Middle East Crude Softer as DME Premium Falls

Posted by July 14, 2014

The Middle East crude market softened on Monday, with DME Oman's premium to Dubai swaps falling for an eighth session in a row.


Trade in September-loading barrels will begin this week, with traders expecting lower demand compared with the previous month. Brent's narrowing premium to Dubai crude also made Dubai-linked grades less attractive, with some Asian refiners looking to buy arbitrage North Sea arbitrage cargoes. Low profit from processing crude into refined products and some refiners in Japan and South Korea undergoing maintenance during September and October are expected to weigh on the market, they said.


Refining margins in the Singapore refining hub have averaged just below $5 per barrel since early June, compared with around $6 in May and $6.50 in April. Qatar's Tasweeq closed a tender to sell eight cargoes of al-Shaheen for September-loading. Traders expected differentials for the grade to be weaker than last month, but the details were only expected Tuesday.
 

Differentials for Banoco Arab Medium may have fallen to a slight discount in a tender by BAPCO, a trader said. The company last month sold the grade at a premium of 7 cents a barrel above OSP. Premiums also fell for Russia's Sokol grade, after ONGC sold 700,000 barrels loading Sept. 14-17 to Vitol at around $7 per barrel above Oman/Dubai, traders said.


SODECO, a Japanese consortium holding a 30% stake in the Sakhalin-1 project, also sold one or two Sokol cargoes for September-loading around the same level, the traders said. In comparison, the light sweet grade last month traded at a premium of just above $8 a barrel. The deals could not be independently verified.
        
OSP
Kuwait set the official selling price (OSP) for its crude oil sales to Asian buyers for August 40 cents a barrel below the average of Oman/Dubai quotes, down 30 cents from July, traders
said on Friday.
    
REFINERY
South Korea's SK Energy has restarted two plants - one gasoline-making unit after its scheduled maintenance and a desulfurising unit shut following a small fire, a spokeswoman from parent SK Innovation said on Monday. Nansei Sekiyu KK, a Japanese refiner wholly owned by Brazil's Petrobras, said on Monday its 100,000-barrel-per-day crude distillation unit (CDU) at Nishihara refinery in Okinawa, southwest of Japan, remains shut as the original schedule for restart on the weekend is delayed a little bit.


    
DME OMAN
DME Oman for September settled at $104.69, down $1.22, at 0830 GMT. This puts DME Oman at $0.28 a barrel above Dubai swaps, down from a premium of $0.68 in the previous session.
               
MARKET NEWS
Protesters have shut down the eastern Libyan oil port of Brega, state firm National Oil Corp (NOC) said on Saturday, days after the government celebrated the reopening of major ports following almost a year of blockage.

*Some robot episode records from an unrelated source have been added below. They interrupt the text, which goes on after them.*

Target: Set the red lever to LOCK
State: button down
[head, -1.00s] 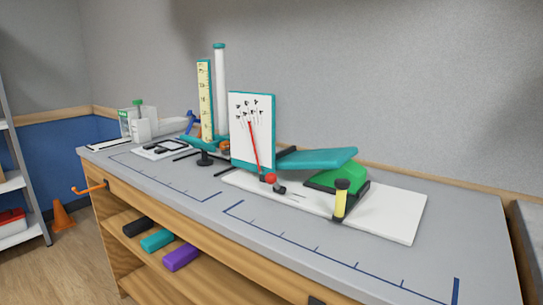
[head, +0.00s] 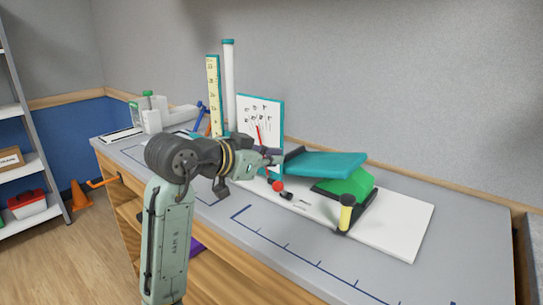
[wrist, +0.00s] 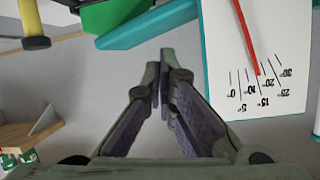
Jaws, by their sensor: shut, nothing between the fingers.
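A lever with a round red knob (head: 278,186) stands low on the white base plate (head: 400,226), in front of the dial board. A small dark part (head: 287,195) is beside the knob. No LOCK lettering is readable. A thin red pointer (head: 258,135) crosses the white dial board (head: 262,108); in the wrist view the pointer (wrist: 247,38) lies near the 15° to 20° marks. My gripper (head: 277,156) is shut and empty, above the red knob and in front of the board. Its fingertips (wrist: 165,62) meet in the wrist view. The knob is not seen there.
A teal ramp (head: 325,164) and green block (head: 350,186) are right of my gripper. A yellow post with a black cap (head: 346,213) stands in front of them. A yellow ruler (head: 213,95) and white tube (head: 229,80) stand behind left. The front right bench (head: 400,280) is clear.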

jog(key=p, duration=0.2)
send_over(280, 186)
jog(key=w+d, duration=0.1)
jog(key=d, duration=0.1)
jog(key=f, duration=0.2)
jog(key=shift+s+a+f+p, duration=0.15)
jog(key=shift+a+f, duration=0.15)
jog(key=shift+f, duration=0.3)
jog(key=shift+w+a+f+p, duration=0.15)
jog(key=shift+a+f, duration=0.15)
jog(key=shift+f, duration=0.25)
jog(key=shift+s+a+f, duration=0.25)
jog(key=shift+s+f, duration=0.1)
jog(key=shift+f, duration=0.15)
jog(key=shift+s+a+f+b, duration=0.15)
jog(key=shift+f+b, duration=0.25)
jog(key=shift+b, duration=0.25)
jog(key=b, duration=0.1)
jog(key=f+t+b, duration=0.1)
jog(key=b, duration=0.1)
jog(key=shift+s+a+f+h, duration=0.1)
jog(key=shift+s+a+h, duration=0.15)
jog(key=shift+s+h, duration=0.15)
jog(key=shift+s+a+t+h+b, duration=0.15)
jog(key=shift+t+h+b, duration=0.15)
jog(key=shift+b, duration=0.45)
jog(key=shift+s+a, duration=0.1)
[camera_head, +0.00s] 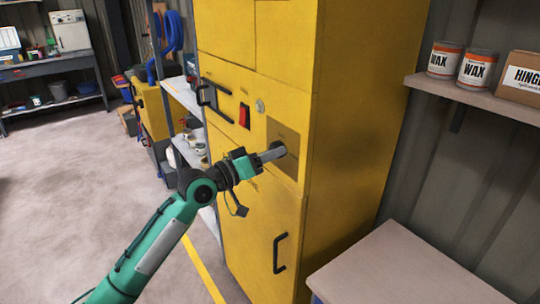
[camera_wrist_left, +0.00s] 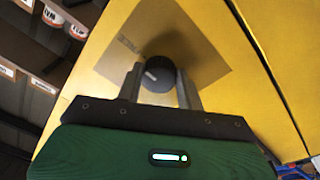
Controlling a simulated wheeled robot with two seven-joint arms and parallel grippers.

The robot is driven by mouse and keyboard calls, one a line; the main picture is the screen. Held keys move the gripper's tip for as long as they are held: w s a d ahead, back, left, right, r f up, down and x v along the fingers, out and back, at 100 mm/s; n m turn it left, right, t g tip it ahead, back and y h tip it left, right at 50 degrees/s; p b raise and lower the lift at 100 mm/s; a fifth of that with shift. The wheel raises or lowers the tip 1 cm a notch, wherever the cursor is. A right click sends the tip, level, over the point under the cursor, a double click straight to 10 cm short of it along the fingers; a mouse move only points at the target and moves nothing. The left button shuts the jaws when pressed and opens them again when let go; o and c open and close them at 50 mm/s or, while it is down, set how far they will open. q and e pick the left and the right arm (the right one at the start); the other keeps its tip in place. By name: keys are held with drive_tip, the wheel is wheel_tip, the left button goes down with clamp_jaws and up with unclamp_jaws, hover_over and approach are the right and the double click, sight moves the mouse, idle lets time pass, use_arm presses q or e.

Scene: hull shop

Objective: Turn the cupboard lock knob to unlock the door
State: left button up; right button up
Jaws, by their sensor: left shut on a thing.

Libya's oil output has risen to 470,000 barrels a day, a spokesman for NOC said on Sunday, as the El Sharara oilfield ramps up production after a protest there ended. Kurdish forces seized two oilfields in northern Iraq and took over operations from a state-run oil company on Friday, while Kurdish politicians formally suspended their participation in Prime Minister Nuri al-Maliki's government.


China and the United States have signed a preliminary agreement to cooperate on strategic petroleum reserves (SPR), China's National Energy Administration (NEA) said, marking the first such effort between the world's top two oil consumers.